_Exercise prompt_.
Every line must be returned precisely as it is written.

_Data provided_.
---

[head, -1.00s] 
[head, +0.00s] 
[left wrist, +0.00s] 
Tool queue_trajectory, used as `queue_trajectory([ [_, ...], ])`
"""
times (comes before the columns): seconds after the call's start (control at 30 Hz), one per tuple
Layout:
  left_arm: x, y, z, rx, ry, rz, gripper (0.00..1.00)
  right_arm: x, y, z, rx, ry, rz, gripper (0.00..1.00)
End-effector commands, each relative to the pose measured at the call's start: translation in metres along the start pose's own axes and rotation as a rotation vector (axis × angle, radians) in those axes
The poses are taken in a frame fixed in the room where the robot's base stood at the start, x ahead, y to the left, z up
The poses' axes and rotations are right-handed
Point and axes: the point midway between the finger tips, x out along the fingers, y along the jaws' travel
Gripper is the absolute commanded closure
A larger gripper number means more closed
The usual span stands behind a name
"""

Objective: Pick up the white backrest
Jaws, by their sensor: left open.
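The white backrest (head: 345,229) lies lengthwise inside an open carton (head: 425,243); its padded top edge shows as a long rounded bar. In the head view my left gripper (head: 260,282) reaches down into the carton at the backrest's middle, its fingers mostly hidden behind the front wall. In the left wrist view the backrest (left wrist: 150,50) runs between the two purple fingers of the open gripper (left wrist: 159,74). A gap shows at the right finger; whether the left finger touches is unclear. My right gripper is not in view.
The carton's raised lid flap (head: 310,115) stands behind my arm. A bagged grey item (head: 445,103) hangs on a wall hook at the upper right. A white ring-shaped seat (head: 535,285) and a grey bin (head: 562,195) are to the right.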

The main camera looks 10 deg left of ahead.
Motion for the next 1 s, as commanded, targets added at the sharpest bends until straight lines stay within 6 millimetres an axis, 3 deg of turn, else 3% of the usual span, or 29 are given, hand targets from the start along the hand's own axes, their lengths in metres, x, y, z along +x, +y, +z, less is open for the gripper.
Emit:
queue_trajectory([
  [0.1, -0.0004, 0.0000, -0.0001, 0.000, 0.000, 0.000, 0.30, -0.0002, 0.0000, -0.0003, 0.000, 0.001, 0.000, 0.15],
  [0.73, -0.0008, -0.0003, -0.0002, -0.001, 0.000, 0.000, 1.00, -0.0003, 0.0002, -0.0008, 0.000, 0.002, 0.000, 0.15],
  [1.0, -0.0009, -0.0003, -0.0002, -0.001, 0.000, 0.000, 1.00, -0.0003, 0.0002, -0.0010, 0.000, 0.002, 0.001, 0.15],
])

---

_Output of the task_.
[head, -1.00s] 
[head, +0.00s] 
[left wrist, +0.00s] 
Tool queue_trajectory, used as `queue_trajectory([ [_, ...], ])`
"""
times (comes before the columns): seconds after the call's start (control at 30 Hz), one per tuple
Layout:
  left_arm: x, y, z, rx, ry, rz, gripper (0.00..1.00)
  right_arm: x, y, z, rx, ry, rz, gripper (0.00..1.00)
End-effector commands, each relative to the pose measured at the call's start: translation in metres along the start pose's own axes and rotation as a rotation vector (axis × angle, radians) in those axes
The poses are taken in a frame fixed in the room where the robot's base stood at the start, x ahead, y to the left, z up
The poses' axes and rotations are right-handed
Point and axes: the point midway between the finger tips, x out along the fingers, y along the jaws' travel
Gripper is the absolute commanded closure
A larger gripper number means more closed
The usual span stands behind a name
"""

Objective: Pick up the white backrest
Jaws, by their sensor: left open.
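The white backrest (head: 345,229) lies lengthwise inside an open carton (head: 425,243); its padded top edge shows as a long rounded bar. In the head view my left gripper (head: 260,282) reaches down into the carton at the backrest's middle, its fingers mostly hidden behind the front wall. In the left wrist view the backrest (left wrist: 150,50) runs between the two purple fingers of the open gripper (left wrist: 159,74). A gap shows at the right finger; whether the left finger touches is unclear. My right gripper is not in view.
The carton's raised lid flap (head: 310,115) stands behind my arm. A bagged grey item (head: 445,103) hangs on a wall hook at the upper right. A white ring-shaped seat (head: 535,285) and a grey bin (head: 562,195) are to the right.

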The main camera looks 10 deg left of ahead.
Motion for the next 1 s, as commanded, targets added at the sharpest bends until straight lines stay within 6 millimetres an axis, 3 deg of turn, else 3% of the usual span, or 29 are given, hand targets from the start along the hand's own axes, their lengths in metres, x, y, z along +x, +y, +z, less is open for the gripper.
Emit:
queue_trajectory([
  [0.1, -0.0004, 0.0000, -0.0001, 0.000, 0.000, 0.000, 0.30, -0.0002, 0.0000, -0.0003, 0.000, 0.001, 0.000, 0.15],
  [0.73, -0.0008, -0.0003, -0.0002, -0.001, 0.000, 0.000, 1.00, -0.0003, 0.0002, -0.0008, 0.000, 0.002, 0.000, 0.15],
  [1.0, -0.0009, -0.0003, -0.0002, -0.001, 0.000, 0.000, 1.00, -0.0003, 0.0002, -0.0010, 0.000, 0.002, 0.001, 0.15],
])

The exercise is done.